Now I'm working on my presentation for July 29th - Rosie the Riveter.  I ordered a polka-dot bandana and Buttermint Cream candies for the residents.  Did you know the polka-dots were originally white cannon balls printed on red bandanas?  


The 13 x 16 Westinghouse "Rosie" poster has arrived.


In 2015 I toured the Michigan Historical Museum in Lansing with granddaughter, Izzy, and we had our pictures taken in the poster with a cut-out for our face.


Rosie stickers to go on the candy bags came in today's mail.


I'm especially enjoying Penny Colman's Rosie the Riveter book that I ordered from Amazon.  The cover is Norman Rockwell's painting that appeared on the cover of the Memorial Day 1943 issue of Saturday Evening Post.  His 19-year-old neighbor, Mary Doyle Keefe, posed as his model.

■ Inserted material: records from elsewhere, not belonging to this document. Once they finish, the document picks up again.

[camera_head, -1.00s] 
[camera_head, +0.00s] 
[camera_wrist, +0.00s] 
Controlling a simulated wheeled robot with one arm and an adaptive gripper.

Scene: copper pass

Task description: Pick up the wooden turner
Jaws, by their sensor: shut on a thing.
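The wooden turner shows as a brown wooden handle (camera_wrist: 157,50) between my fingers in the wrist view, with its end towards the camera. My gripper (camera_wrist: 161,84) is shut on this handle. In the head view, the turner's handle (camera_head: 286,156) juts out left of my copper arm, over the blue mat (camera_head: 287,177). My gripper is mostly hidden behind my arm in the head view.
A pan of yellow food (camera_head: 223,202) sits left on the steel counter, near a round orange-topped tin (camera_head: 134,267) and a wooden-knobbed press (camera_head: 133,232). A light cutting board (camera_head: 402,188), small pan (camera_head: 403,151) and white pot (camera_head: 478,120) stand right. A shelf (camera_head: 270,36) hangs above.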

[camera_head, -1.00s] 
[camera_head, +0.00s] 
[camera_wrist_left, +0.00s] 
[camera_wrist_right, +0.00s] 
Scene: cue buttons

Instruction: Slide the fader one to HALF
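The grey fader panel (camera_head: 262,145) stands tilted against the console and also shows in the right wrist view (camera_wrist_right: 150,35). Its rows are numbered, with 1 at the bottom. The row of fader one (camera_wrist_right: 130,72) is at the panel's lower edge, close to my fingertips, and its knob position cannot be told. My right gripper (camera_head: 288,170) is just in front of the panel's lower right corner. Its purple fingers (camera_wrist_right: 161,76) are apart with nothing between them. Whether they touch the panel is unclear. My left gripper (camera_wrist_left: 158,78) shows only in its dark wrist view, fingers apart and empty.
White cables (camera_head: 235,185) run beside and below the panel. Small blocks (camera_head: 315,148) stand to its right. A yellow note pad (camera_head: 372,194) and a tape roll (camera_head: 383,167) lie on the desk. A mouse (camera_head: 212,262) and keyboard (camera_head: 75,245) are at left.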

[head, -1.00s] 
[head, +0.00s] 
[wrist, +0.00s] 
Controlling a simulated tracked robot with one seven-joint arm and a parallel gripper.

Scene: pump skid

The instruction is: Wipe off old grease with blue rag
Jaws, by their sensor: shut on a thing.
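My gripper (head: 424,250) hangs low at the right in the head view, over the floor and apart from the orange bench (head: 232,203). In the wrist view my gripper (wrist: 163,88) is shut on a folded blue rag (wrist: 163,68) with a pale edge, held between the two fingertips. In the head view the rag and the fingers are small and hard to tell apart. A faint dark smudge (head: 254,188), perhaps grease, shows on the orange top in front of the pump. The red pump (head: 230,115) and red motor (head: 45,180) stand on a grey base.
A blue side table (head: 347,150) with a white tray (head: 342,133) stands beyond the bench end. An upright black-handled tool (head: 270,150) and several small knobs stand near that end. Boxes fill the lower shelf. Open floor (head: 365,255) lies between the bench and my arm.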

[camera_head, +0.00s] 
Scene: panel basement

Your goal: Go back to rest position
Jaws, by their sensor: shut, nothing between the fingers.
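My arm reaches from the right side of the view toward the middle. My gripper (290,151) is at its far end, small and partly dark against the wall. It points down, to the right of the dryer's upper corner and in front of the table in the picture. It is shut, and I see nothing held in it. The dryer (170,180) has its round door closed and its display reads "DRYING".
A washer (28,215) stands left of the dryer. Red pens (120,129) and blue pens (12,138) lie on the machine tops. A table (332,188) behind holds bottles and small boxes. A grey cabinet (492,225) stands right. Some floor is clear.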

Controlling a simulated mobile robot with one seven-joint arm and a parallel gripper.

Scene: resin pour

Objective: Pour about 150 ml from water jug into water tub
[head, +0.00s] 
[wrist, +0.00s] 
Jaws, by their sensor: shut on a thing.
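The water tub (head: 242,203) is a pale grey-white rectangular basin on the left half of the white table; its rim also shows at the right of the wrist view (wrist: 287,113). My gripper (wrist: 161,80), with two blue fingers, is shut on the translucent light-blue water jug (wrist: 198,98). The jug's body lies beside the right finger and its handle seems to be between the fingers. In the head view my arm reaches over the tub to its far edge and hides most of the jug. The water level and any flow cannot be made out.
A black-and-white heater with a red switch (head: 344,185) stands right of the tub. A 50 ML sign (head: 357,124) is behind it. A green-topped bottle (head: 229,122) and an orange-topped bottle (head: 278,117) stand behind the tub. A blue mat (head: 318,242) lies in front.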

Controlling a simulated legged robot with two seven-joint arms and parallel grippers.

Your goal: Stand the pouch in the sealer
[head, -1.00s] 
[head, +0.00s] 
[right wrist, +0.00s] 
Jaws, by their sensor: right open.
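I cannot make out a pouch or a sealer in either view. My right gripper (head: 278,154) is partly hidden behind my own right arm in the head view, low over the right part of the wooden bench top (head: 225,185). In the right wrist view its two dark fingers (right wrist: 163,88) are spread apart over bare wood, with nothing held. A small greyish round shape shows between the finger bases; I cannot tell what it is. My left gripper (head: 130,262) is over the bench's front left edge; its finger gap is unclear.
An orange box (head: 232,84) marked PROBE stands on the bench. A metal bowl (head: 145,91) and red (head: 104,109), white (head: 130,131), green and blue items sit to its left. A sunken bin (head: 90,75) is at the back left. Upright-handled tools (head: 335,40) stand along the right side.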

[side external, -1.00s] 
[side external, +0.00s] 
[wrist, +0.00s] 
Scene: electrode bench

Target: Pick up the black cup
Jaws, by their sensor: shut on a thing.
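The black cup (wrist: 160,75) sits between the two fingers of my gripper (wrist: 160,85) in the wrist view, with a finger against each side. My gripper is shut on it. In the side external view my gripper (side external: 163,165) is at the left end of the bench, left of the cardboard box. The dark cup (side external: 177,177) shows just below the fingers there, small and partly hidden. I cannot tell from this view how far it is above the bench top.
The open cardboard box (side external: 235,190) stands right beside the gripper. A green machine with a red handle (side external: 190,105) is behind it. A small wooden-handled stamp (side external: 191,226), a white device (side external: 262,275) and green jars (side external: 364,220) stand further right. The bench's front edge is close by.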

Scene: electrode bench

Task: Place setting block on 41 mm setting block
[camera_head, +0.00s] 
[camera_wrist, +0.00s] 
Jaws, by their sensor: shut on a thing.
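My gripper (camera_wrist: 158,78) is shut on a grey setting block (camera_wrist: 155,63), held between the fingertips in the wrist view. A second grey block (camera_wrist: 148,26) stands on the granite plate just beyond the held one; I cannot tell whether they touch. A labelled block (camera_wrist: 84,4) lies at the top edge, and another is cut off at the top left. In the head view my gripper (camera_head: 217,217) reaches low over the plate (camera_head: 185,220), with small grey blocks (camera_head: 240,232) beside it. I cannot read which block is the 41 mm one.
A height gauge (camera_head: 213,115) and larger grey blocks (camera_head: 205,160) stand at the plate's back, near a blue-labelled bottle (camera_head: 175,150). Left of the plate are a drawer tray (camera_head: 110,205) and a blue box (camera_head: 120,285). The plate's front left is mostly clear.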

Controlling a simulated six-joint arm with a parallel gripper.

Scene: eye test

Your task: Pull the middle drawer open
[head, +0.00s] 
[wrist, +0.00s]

Keefe said the red hair and facial features were all that resembled her petite, 110-pound frame. Her arms, hands, and broad shoulders looked more like they belonged to boxer, Jack Dempsey! Twenty-four years later Rockwell apologized for the hefty body he gave her in the painting.  


The war brought shortages and rationing of many things including tea [and coffee].  The ships that ordinarily transported these goods were now carrying American troops, so all the Rosie's [and everyone else] had to limit their tea consumption.

I'm loving this Rosie research, and have begun putting my script together.  Did you know there's an American Rosie the Riveter Association that was founded in 1998?  They have over 4,000 members, and their honorary headquarters is at Franklin D. Roosevelt's Little White House and Museum in Warm Springs, Georgia.

Granddaughter Isabella comes Thursday to spend a few days, so I hope to have my presentation finished by then.  I've got some fun activities planned for her visit.

What have you been doing to fill your summer days?


2 comments:

  1. I love Rosie! I once made 55 Rosie the Riveter clothes pin dolls for a presentation my then boss was making to a county home economics association. I wonder where I put the one I kept for myself?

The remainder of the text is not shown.